Der Titel des letzten Stücks enthält wieder den Vornamen des Widmungsträgers: Klaus-Ur. Welcher Klaus hier gemeint ist, können all jene leicht erraten, die sich mit den zahllosen Einspielungen des Oboisten Heinz Holliger auskennen. Neben dem legendären Flötisten Aurèle Nicolet war wohl kein anderer so oft sein Kammermusikpartner wie Klaus Thunemann. Natürlich ist Holligers Klaus-Ur ihm gewidmet, dem Übervater des Fagottspiels in Deutschland, der im vergangenen April seinen 80. Geburtstag feiern konnte und lange Jahre Dozent bei Villa Musica war. Es ist das längste und schwierigste der drei Stücke, denn es beginnt in rasend schnellem Legato im dreifachen Piano. In die chromatisch sich windenden Linien müssen blitzartig laute Einzeltöne hineingesetzt werden.

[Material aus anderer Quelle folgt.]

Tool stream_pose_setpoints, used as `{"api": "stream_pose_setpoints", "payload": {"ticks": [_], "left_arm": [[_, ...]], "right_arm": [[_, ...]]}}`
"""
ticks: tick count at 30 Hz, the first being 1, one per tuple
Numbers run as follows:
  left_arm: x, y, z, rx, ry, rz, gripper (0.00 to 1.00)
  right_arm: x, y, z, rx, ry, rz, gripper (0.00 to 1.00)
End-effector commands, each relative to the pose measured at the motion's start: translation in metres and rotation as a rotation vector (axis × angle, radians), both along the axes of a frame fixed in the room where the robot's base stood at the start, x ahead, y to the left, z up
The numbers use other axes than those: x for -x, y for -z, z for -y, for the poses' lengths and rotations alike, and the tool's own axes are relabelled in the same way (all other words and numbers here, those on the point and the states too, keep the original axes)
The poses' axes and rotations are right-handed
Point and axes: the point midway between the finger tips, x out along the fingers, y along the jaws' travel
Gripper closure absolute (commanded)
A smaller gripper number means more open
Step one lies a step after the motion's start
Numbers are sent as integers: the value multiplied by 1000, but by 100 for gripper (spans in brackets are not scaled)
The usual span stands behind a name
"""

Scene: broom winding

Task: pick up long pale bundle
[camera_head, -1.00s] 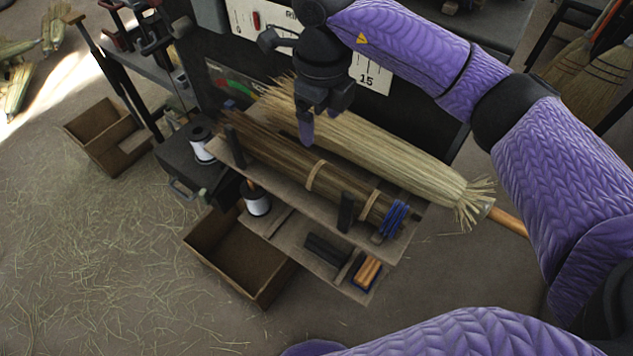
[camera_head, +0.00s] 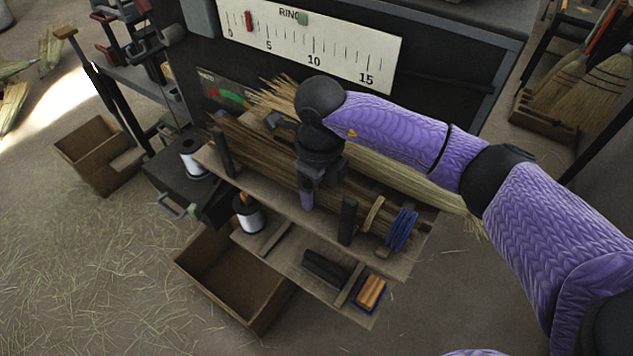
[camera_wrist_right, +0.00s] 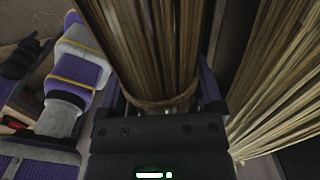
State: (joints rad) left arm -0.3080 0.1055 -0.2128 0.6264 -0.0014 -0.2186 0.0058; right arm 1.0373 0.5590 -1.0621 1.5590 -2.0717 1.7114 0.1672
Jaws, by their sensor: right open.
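A long brown straw bundle (camera_head: 262,153) lies on the wooden rack, with tan bands and a blue winding near its right end. A larger, paler straw bundle (camera_head: 410,182) lies behind it, partly hidden by my right arm. My right gripper (camera_head: 307,198) is down at the middle of the brown bundle, with one purple finger on its near side. In the right wrist view, the brown bundle (camera_wrist_right: 145,50) passes between the open fingers (camera_wrist_right: 166,102), close to a tan band. The pale straw (camera_wrist_right: 280,85) is outside the fingers, to the right. My left gripper is not seen.
Dark upright posts (camera_head: 348,221) stand at the rack's near edge. White spools (camera_head: 250,214), an open wooden box (camera_head: 230,280) and a small brush-like block (camera_head: 370,292) are below. A ruled board (camera_head: 315,45) stands behind.

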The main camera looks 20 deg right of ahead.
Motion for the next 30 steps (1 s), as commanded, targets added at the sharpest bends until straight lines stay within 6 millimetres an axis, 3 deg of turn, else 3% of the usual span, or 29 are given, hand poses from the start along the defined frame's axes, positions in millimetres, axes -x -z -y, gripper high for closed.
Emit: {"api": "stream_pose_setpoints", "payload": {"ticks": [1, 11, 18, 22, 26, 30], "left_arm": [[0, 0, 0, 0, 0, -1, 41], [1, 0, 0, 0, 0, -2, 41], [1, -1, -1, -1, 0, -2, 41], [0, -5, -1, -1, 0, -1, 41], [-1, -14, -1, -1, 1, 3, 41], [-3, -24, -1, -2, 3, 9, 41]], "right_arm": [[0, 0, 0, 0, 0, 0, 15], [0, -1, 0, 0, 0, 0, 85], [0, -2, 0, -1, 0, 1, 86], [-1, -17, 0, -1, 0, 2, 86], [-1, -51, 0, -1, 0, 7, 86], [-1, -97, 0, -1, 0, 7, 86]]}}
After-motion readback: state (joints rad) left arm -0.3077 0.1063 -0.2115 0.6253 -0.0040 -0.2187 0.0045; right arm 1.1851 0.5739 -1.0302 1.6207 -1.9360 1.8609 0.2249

Der Druck auf den Solisten wird so groß, dass er nach eineinhalb Notenseiten seinem Unmut freien Lauf lässt durch Überblasen mit Doppelzunge und ein Crescendo bis zum dreifachen Forte, das disperato klingen soll, „verzweifelt“. Danach geht die Geläufigkeitsprüfung in die zweite Phase über: extreme Lagenwechsel auf engstem Raum, abwechselnd gestoßen und gebunden, gefolgt von einem fast panischen langen Ton. Doch wieder beginnt das Perpetuum mobile von vorne. Nun hat Holliger die Musik auf zwei Systemen notiert, so viele Noten muss der Solist quasi zweistimmig-polyphon bewältigen! Nachdem das Maximaltempo erreicht ist, bricht die Linie plötzlich ab, und der Fagottist geht zu Sauggeräuschen über, die sich wie „Anschmatzen“ anhören. Bis zum Ende werden noch etliche andere moderne Spieltechniken verlangt wie Luftgeräusche mit wenig Ton, Zittern mit dem Kiefer, Klappengeräusche und zart angesaugte Obertöne. Mit einem Wort: ein Parcours der äußersten fagottistischen Schwierigkeiten.

Gerne wäre man dabei gewesen, als dieses Stück den jungen Fagottisten beim ARD Wettbewerb 2002 als Pflichtstück vorgelegt wurde. Genau zu diesem Zweck – als gnadenlose fünf Minuten der Wahrheit im wichtigsten deutschen Klassikwettbewerb – hat Heinz Holliger seine Klaus-Ur geschrieben: „Im dritten Stück geht der Fagottist ganz sprichwörtlich in Klausur, um kaum noch realisierbare Spielweisen zu erproben – nur für Wagemutige geeignet!“ So hat es der Schott-Verlag in seinem Werktext zur Ausgabe der drei Stücke formuliert.